Nicole Gerszberg: What is your show like?

Tom DeLuca: The show is a celebration of the imagination. It allows people to let their imaginations go in an intimate way. I make people do silly stuff, but I don’t try to take advantage of them onstage. I try to make it joyous.

NG: What do you find to be the highlight of your shows?

TD: The people who are in them, the ones with good imaginations. Sometimes there are people up there who are really interesting and that comes out. I think that’s the magic of the show, seeing people’s imagination and character displayed with limited inhibitions? 

NG: What is it like to be hypnotized?

TD: It’s very relaxing and kind of detached, yet focused on suggestions.

NG: Can you make a hypnotized person do anything, for good or for evil?

TD: Not really, if it is morally abhorrent to him, he won’t do it. There is kind of a safety mechanism built in. They have to trust you to some degree, but there is a limit to what the subconscious will allow.

NG: Why do you think that there are some people who are more likely to become hypnotized than others?

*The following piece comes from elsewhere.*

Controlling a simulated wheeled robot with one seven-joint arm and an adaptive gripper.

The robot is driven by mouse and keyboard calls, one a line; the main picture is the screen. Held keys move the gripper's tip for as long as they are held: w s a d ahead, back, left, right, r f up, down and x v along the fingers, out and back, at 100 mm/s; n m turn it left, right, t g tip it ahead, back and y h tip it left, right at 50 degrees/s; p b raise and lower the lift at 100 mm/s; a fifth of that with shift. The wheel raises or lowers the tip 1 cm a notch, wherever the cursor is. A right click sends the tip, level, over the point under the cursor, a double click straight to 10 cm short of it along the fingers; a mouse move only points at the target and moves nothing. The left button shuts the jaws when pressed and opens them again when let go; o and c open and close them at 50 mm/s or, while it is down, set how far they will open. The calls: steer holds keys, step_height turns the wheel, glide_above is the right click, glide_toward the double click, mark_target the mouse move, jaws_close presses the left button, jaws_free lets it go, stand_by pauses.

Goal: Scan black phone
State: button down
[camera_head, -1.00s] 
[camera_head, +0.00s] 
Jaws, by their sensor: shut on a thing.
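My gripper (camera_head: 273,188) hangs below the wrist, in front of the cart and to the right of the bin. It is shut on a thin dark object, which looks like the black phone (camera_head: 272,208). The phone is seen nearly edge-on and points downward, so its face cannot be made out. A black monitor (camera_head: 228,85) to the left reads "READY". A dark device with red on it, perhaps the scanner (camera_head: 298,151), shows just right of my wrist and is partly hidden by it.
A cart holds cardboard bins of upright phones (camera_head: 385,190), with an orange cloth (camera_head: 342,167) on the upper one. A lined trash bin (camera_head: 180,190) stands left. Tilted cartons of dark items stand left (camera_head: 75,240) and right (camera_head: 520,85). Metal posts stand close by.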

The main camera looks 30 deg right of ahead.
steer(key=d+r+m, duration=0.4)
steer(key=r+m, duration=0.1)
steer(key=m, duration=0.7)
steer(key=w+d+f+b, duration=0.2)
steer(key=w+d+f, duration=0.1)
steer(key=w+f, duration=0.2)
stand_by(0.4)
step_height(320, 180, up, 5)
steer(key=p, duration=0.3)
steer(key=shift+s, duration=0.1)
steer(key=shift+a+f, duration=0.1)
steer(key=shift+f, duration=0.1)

TD: Less fear, really good imaginations. There probably is a confluence of things that make one person better than the other, but a lot of it is in the hypnotist. If I engage people properly so they get over whatever fear or doubt they have, then I can let them go very deeply into their imaginations. It’s a really nice experience; I’ve had people who are into yoga tell me that they’ve never felt anything like it.

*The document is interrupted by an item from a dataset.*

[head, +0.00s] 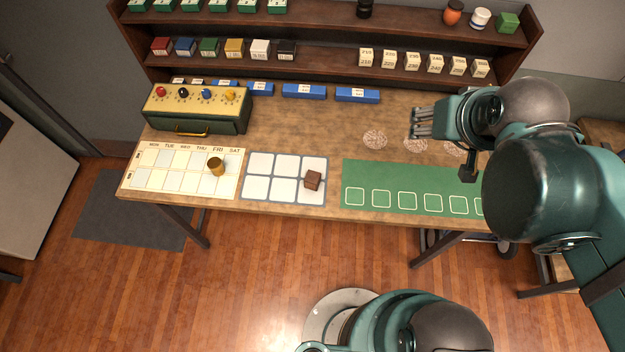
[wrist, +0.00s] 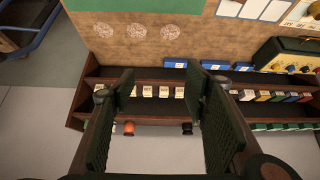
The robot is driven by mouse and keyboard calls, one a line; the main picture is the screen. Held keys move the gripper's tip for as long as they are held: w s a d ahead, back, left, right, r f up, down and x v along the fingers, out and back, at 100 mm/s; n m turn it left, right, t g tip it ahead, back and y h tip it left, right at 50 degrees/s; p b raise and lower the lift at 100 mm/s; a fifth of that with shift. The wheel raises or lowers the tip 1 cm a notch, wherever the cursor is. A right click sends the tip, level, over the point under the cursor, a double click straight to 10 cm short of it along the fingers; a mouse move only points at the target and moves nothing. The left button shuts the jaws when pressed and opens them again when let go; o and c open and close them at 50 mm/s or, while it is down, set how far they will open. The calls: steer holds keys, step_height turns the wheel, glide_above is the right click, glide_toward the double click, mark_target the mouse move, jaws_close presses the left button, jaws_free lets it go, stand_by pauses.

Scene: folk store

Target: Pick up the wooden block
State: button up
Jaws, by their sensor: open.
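The wooden block (head: 313,180) is a small dark brown cube in the head view. It sits on the right side of the white six-cell grid mat (head: 284,156) on the table. My gripper (head: 414,122) is in the head view above the right part of the table, to the right of the block and farther back, well apart from it. In the wrist view its two dark fingers (wrist: 160,88) are spread with nothing between them. I cannot make out the block in the wrist view.
A yellow-brown cup (head: 216,166) stands on the calendar mat (head: 150,186). A green box with colored knobs (head: 196,109) is at the back left. Blue trays (head: 304,91) line the table's back, below the loaded shelf (head: 330,56). The green mat (head: 400,174) is empty.

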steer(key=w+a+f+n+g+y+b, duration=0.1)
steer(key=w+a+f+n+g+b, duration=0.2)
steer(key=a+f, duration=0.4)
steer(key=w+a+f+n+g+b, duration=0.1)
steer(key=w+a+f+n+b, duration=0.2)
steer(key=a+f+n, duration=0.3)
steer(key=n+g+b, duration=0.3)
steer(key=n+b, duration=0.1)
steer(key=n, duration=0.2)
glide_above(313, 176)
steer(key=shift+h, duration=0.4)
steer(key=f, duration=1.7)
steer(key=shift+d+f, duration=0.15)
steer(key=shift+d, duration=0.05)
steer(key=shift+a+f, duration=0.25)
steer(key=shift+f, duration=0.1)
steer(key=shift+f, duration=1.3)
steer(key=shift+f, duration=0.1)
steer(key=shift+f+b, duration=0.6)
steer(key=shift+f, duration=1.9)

NG: Why did you choose to become a hypnotist?

TD: I didn’t really choose it; it chose me. I got involved with a professor who really liked me and was into hypnotherapy.  He trained me to hypnotize his clients, usually to lose weight, and he told me that this is what I should do, that I had a really good knack for it, and he inspired me. I’ve been hypnotizing people ever since.

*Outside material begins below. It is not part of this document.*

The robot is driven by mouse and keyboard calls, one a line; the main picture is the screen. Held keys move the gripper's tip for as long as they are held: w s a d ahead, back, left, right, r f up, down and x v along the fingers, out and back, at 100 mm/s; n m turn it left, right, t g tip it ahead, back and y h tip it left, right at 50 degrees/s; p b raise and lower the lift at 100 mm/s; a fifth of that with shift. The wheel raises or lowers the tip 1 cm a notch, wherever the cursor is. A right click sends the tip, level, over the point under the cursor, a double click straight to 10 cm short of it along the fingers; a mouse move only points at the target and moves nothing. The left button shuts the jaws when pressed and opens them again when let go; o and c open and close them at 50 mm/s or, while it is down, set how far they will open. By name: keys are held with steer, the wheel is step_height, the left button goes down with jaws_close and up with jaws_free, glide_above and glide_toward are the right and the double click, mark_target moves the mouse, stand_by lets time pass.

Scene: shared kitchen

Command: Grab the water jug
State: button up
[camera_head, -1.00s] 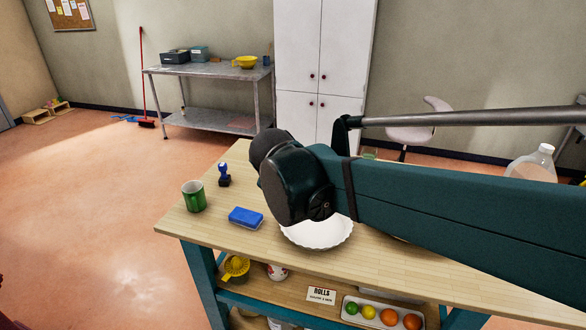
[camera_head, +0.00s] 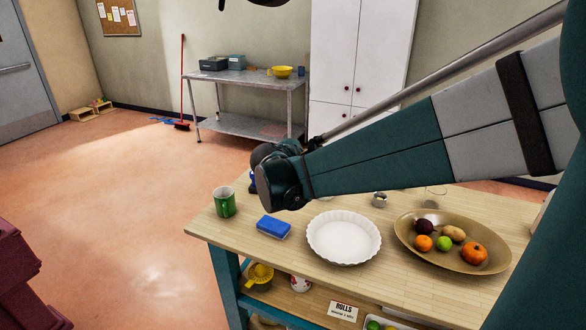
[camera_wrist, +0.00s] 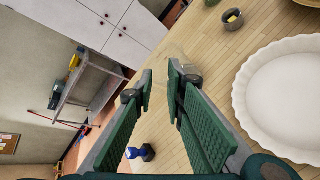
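The water jug cannot be made out in either current view; my arm covers much of the right side of the head view. My gripper (camera_wrist: 161,76) shows in the wrist view with its two green ribbed fingers apart and nothing held between them. It is above the wooden table (camera_wrist: 205,45), with the white fluted dish (camera_wrist: 285,95) to its right. The gripper's fingers cannot be made out in the head view.
On the table are a green mug (camera_head: 225,202), a blue sponge (camera_head: 273,227), a white fluted dish (camera_head: 344,238) and an oval platter (camera_head: 410,240) of produce. A blue-handled stamp (camera_wrist: 140,152) stands near my fingers. A metal side table (camera_head: 240,78) and white cabinet (camera_head: 352,60) stand behind.

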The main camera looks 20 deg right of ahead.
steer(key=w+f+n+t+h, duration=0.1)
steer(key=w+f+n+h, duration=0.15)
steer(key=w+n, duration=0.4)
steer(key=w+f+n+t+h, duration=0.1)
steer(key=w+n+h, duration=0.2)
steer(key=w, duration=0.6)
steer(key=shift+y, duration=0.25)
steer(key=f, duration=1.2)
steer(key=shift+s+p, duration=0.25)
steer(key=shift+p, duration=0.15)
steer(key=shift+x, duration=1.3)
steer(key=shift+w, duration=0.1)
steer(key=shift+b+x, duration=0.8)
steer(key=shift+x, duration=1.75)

NG: Why hypnosis? Why do you think this is something that people are really interested in?

TD: That is the root of what I do; there’s an amazement factor. You keep re-amazing people. There’s a difference between being hypnotized and play-acting. I could have people onstage just playing along, but the audience would notice it. And that’s the thing; there’s a little magic when you can tell it is actually happening. You can see that it’s real; you can see the people who’ve chosen to be up there, and now they are involved with a suggestion of what is a reality. There’s something really magical about it. You are seeing people so fully engaged with their imagination that they’re oblivious to everything else and there is something very interesting about that from an observational point of view.